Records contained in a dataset

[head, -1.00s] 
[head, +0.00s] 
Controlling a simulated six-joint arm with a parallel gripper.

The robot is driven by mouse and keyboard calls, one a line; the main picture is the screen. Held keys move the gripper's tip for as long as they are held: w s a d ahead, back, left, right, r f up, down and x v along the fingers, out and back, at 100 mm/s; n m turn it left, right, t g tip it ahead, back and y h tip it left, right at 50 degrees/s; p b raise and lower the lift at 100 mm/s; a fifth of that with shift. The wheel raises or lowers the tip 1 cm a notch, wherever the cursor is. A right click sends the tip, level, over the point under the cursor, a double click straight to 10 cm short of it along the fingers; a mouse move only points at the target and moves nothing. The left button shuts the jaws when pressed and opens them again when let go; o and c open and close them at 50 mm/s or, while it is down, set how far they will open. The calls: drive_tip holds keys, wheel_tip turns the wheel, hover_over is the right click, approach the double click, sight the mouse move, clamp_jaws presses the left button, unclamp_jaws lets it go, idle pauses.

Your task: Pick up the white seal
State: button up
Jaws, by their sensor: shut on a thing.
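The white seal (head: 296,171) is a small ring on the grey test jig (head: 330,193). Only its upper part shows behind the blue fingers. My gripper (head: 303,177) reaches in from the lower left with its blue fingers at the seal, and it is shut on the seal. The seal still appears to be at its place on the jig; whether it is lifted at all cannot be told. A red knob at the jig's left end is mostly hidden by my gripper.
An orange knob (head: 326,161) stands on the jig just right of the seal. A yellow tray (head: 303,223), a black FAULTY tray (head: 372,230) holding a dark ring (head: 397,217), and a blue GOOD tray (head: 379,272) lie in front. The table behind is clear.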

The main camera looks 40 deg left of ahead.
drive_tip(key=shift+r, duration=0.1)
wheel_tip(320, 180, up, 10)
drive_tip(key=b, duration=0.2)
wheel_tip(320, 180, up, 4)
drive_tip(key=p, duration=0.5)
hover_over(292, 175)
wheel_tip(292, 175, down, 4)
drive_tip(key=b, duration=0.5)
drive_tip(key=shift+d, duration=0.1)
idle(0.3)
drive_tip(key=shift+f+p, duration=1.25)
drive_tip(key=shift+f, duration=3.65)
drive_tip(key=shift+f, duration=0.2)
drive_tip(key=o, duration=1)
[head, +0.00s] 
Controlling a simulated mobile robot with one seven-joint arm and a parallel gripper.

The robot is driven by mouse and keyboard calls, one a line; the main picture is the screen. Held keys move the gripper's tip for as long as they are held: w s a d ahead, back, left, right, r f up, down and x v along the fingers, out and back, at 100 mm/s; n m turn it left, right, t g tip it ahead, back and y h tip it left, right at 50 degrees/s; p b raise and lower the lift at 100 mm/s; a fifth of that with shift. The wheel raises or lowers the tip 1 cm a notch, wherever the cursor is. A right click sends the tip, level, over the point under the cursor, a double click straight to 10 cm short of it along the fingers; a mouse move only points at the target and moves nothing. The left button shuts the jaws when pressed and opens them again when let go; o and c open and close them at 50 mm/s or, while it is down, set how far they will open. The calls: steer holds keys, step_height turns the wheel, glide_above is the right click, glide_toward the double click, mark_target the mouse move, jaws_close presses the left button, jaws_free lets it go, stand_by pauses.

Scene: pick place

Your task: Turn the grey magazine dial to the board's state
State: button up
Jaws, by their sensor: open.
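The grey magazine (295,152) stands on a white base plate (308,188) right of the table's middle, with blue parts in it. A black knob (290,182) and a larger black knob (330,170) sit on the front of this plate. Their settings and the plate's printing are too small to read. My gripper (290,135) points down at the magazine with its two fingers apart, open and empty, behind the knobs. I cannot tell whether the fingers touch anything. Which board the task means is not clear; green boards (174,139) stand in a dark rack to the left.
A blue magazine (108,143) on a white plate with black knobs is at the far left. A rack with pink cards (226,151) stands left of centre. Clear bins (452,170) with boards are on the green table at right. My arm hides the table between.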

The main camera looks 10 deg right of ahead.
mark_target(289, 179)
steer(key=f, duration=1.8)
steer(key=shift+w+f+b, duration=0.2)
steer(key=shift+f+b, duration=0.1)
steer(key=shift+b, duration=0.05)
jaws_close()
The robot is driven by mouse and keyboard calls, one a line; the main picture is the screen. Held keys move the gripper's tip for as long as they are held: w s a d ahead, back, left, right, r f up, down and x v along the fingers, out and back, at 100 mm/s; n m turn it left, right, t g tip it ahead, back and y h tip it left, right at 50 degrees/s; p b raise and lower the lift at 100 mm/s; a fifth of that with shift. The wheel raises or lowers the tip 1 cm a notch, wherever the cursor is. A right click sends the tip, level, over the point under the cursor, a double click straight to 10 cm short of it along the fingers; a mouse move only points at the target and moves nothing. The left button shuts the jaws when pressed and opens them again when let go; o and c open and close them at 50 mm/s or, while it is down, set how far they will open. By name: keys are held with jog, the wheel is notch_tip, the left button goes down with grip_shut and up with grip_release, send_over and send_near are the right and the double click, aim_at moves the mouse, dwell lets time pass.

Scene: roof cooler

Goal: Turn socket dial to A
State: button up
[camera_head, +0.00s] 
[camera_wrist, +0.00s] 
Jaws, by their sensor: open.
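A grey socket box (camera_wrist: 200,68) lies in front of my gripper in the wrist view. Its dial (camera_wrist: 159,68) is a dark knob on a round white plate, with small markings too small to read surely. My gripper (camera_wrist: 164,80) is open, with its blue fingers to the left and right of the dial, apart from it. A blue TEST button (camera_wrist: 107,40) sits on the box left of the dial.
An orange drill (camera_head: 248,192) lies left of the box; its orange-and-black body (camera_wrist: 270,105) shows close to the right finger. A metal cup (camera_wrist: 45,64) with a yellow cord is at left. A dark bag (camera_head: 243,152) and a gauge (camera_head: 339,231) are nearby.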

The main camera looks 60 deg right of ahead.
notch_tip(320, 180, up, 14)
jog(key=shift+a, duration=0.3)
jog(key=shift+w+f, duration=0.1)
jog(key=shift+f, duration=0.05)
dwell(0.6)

• **DIRECTION**: Check each line above for the string "Controlling" and show the ones that have it.

• **EXPECTED ANSWER**:
Controlling a simulated six-joint arm with a parallel gripper.
Controlling a simulated mobile robot with one seven-joint arm and a parallel gripper.

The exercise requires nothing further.